Not only was SMB tasteful, it was easy to learn. Everyone knew the A-button was used to jump, and the B-button was used to shoot fire. To explain the controls Madden 2003 would easily fill my allotted column space.

I think it’s wonderful that video games are all three-dimensional. We have many smart people developing these games. But whatever happened to the two-dimensional side-scrolling games? Your character used to start out at the leftmost part of the stage and avoid pitfalls and obstacles in order to reach the rightmost part of the stage. Stages used to be numbered. They used to have time limits. What happened to the good days of video games? I say bring back a couple of nostalgic 80’s-style video games. We have the technology and the memory to combine the mind-blowing graphics of today’s consoles with the endless fun of two-dimensional levels.

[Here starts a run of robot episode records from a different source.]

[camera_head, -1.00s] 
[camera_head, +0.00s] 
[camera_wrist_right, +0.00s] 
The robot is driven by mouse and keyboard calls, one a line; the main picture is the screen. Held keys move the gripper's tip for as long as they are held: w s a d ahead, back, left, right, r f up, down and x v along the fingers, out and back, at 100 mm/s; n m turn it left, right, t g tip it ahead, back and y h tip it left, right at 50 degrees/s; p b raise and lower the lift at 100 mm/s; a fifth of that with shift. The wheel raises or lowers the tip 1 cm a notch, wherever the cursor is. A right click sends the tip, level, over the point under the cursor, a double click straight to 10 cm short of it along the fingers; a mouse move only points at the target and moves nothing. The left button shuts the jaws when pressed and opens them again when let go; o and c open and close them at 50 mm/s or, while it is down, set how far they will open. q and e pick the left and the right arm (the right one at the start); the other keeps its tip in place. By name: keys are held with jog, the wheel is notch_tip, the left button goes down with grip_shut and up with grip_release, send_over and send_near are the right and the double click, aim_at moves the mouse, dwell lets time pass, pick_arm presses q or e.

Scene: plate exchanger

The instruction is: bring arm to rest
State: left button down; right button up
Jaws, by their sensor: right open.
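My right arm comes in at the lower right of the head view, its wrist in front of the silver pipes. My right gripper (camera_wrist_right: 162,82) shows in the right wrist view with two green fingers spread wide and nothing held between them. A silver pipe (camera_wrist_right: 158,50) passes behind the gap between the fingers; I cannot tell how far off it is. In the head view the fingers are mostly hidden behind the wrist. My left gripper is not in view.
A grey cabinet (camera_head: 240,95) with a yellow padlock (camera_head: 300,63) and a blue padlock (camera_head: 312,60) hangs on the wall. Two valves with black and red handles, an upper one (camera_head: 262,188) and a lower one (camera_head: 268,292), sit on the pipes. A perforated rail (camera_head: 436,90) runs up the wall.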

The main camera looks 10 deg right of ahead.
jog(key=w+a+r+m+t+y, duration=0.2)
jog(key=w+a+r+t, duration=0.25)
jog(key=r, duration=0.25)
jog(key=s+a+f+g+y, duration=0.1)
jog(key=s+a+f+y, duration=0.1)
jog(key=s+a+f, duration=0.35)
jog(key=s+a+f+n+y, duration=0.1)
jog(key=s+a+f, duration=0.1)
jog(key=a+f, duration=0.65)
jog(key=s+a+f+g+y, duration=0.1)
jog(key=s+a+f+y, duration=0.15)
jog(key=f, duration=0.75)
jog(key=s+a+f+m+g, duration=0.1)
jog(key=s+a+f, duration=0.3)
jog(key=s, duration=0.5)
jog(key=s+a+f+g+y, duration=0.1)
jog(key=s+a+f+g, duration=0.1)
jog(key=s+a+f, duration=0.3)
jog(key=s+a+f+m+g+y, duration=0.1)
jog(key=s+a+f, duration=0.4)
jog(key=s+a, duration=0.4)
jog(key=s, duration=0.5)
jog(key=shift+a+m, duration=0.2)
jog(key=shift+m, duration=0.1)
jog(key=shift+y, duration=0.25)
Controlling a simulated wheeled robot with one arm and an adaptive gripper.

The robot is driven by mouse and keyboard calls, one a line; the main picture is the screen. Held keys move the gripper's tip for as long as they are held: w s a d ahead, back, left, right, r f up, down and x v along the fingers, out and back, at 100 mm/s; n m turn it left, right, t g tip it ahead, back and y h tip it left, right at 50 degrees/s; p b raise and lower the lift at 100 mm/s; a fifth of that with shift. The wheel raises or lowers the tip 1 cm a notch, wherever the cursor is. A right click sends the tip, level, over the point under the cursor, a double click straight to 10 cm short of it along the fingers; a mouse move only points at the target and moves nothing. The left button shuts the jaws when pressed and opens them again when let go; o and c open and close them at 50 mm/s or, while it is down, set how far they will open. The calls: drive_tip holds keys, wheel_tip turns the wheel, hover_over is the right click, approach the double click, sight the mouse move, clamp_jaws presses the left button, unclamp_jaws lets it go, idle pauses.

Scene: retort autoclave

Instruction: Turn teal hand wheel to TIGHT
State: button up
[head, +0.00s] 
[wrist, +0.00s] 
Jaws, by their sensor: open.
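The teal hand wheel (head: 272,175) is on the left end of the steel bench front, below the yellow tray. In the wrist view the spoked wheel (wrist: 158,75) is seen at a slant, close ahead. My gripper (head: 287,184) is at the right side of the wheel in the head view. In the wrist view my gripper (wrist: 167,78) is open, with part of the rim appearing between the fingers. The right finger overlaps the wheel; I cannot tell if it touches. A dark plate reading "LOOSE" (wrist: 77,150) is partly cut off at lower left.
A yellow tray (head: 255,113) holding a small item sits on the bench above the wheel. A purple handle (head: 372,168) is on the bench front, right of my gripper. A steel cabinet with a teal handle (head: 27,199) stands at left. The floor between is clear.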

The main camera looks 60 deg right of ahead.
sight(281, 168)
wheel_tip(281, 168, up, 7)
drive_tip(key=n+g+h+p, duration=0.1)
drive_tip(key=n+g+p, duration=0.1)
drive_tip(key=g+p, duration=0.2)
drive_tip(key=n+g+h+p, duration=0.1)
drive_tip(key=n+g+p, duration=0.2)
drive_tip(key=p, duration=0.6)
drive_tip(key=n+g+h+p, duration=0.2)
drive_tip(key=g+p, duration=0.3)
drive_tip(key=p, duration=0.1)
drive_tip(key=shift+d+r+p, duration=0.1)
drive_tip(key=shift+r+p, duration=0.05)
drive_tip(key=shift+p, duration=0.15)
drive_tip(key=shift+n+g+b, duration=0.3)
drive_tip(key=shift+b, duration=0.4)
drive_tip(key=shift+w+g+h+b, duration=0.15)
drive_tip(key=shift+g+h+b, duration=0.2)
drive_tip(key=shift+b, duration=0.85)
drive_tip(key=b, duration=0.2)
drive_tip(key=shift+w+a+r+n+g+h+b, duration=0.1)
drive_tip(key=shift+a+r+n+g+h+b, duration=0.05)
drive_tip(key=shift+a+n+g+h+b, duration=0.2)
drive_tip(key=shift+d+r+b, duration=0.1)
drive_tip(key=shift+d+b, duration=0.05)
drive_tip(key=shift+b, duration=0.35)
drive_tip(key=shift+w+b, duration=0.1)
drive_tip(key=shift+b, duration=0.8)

If you play today’s games, you will notice that the number of courses, levels, or worlds is normally below your expectations. Three dimensions is taxing on the disc’s memory. I say free up some memory by creating a million kajillion levels of varying difficulties, all while keeping the state-of-the-art graphics and sound we have all come to know and love.

And I don’t want to see a cheap knockoff of an old game (“Donkey Kong 7: Featuring DK’s third cousin, Dumbass Kong!”). Either create an original plot, or give Mario his fire flower and raccoon suit and let him raise hell.

Next, don’t make the gameplay so complicated. Implementing eight buttons and three directional sticks is not the way to bring in new players.

Games need to be simple, and the controllers need not cause a person’s pants to dirty within seconds. Video games need to be easy to learn and have excellent replay value. The aforementioned “Smash Bros” and “Mario Party” are fine examples of simple-to-learn games that drain hours and hours of valuable time away from hard-working college students.